[Robot task records]
%%
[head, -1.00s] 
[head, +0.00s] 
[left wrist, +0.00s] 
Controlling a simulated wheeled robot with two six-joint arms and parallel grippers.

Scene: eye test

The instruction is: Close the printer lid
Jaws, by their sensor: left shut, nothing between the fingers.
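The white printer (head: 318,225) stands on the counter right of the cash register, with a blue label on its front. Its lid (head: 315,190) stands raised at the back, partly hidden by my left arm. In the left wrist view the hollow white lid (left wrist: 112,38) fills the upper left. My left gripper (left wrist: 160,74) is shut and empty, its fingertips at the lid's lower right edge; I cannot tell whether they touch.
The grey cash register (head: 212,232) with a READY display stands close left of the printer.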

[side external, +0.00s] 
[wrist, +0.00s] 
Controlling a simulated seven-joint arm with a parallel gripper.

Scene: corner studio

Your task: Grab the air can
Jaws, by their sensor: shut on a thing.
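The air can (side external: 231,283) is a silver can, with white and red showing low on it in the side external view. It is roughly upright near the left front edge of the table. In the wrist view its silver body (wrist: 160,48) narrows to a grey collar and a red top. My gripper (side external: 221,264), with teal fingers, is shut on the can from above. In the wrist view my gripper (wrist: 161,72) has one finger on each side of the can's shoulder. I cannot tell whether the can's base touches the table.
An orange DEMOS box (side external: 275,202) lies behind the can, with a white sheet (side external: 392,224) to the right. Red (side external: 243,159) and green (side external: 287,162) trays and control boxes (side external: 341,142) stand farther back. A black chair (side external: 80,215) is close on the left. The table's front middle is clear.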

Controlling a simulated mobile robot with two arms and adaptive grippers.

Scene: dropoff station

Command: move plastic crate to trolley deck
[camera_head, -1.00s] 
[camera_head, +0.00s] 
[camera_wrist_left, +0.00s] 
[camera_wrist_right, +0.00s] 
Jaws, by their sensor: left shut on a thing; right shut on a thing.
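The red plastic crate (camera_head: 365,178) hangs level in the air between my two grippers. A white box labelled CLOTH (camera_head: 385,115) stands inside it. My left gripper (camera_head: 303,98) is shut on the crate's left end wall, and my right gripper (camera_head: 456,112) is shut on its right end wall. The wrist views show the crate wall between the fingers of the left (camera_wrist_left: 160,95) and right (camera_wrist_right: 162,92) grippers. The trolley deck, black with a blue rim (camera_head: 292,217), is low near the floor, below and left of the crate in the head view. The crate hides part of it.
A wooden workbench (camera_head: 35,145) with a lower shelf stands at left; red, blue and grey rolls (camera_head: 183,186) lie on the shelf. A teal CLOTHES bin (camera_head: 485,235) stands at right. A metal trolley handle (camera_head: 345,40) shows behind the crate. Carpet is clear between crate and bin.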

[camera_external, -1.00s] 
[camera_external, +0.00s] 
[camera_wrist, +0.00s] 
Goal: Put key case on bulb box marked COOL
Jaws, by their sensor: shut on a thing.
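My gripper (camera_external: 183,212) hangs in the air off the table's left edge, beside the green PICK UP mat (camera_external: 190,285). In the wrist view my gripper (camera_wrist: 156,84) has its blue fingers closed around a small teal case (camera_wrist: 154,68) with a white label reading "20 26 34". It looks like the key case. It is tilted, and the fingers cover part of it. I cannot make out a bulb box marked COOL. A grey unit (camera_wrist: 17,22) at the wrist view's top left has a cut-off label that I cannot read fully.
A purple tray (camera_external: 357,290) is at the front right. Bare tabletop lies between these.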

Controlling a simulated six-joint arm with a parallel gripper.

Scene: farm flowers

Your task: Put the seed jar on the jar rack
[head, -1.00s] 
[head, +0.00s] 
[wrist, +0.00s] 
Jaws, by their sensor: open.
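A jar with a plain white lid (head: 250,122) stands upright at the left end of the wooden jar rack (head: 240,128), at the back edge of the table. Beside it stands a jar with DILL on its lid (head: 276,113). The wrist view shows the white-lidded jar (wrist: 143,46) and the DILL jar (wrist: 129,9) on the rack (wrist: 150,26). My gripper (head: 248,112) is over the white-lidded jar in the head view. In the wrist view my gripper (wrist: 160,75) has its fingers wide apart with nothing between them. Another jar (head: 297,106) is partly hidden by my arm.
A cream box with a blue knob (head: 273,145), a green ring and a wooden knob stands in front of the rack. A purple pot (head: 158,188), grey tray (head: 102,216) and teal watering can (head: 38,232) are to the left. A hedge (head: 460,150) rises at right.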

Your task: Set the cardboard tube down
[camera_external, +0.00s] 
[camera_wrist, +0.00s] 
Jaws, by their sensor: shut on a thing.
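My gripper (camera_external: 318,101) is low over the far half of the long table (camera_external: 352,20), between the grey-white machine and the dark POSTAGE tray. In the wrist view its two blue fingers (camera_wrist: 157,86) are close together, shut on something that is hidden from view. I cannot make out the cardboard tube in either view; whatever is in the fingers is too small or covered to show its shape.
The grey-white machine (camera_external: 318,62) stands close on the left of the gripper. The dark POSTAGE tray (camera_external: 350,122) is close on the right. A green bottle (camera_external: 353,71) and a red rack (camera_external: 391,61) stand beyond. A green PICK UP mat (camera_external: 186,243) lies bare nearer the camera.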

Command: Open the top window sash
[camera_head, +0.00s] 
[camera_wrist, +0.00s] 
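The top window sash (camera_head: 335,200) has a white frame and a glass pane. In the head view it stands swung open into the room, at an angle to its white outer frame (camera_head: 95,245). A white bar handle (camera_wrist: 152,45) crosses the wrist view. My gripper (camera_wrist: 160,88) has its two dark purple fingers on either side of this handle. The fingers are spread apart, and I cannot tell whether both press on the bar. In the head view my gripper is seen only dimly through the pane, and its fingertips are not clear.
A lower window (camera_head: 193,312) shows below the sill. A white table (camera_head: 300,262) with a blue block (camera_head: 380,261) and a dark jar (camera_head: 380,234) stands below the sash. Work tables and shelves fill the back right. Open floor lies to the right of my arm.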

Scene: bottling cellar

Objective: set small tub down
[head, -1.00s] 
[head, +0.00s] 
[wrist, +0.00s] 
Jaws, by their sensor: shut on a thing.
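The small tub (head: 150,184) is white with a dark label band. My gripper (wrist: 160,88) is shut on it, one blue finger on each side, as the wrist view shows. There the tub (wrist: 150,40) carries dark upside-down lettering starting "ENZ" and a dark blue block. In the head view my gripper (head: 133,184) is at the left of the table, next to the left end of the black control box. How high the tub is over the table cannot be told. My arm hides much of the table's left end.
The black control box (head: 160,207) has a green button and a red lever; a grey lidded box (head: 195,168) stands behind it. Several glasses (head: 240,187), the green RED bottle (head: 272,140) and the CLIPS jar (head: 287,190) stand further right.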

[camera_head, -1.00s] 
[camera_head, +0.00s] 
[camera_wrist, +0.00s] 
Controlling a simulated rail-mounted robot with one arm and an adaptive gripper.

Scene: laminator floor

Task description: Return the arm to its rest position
%%
- Stated problem:
Only lines with the word "Command" are wanted, so copy each one from the records.

- Response to this task:
Command: move plastic crate to trolley deck
Command: Open the top window sash

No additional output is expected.